What are we ultimately battling through architecture? That same grim ghost that we battle in every relationship, in every academic feud, in every story, in our quietest moments: isolation. What myriad forms and beauties what precious creations our Sisyphean battle against loneliness has birthed. That mercurial enemy that we find in that same room we lock ourselves into seeking refuge. We find the reality of a life led alone nauseating, vapid: the unwitnessed is no better than the untrue. What good is my triumph without the accolades of those who care? And so we, one, run to be two and begin fighting loneliness now with justification because the other has not met, not seen, not appreciated, not heard, not cared, not freed us from what we are and what we will always be, alone.
Look at us. 3, now four (hello beni-ben-ben, we all look forward to hearing from you) enchanted by the possibility of a blog where we might glean a glimpse of being met, being heard, being seen and witnessing others.
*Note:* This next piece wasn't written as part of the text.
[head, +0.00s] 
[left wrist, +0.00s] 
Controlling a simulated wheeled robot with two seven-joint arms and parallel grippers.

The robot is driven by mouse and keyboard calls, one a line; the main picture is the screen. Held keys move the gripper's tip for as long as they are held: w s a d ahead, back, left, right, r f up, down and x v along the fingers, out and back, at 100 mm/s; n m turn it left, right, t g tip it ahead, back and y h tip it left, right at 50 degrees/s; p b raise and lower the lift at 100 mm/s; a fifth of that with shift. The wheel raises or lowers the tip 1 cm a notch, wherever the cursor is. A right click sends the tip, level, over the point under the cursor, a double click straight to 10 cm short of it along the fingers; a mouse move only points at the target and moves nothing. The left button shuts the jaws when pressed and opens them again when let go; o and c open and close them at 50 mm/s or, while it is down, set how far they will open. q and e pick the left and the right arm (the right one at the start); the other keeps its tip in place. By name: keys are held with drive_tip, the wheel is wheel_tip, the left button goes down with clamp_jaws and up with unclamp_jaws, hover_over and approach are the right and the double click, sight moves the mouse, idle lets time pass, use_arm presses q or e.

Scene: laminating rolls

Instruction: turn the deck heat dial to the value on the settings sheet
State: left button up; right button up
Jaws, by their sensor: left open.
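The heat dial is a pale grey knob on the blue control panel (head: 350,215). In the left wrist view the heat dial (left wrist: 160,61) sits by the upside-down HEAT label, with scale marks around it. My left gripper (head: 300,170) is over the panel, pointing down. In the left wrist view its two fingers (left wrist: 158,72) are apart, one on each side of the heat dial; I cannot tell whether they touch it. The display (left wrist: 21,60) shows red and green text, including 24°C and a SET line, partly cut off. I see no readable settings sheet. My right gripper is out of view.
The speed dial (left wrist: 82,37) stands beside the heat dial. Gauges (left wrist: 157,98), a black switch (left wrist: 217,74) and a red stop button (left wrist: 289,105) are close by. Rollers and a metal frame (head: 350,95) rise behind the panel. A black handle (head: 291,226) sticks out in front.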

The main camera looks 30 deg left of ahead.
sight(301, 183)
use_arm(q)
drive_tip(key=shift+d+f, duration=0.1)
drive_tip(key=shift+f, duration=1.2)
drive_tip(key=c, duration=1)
We shall all be disappointed. Sisyphus has by now realized his fate is no mystery. Have you ever thrusted your fallice in the warm embrace of your lovers punani and been struck by the thought "this is good...this is great....why don't I just stay." But the moment you stop moving and establish yourself as met loneliness creeps from behind the stomach and has soon saturated the body. That grim ghost that keeps the pendulum of life in perpetual motion swinging from boredom to want.
So, what is it that I want from architecture? It is a plethora of those moments of reflection where I can bear witness to the friction of well lubricated movement. Where I can see all of those who are goaded by the grim gadfly of going it alone. I can sit and watch the birds sing their songs of longing. Here the crickets fight the silent abyss of the night sky by the friction of wing on wing. See the shopkeeper sweep the stoop outside his store, the beggar bear his final plea, the lovers taste the fleeting freedom. But most of all I want a space that will be hospitable to me when I cease struggling to find friction and welcome silence into my gut.
I aspire to an architecture that might make me more honest in understanding that the only reason I crave expansion is because I am compressed. The only way I recognize life is through movement and the only way I will ultimately be satisfied is if I turn around to meet my fate.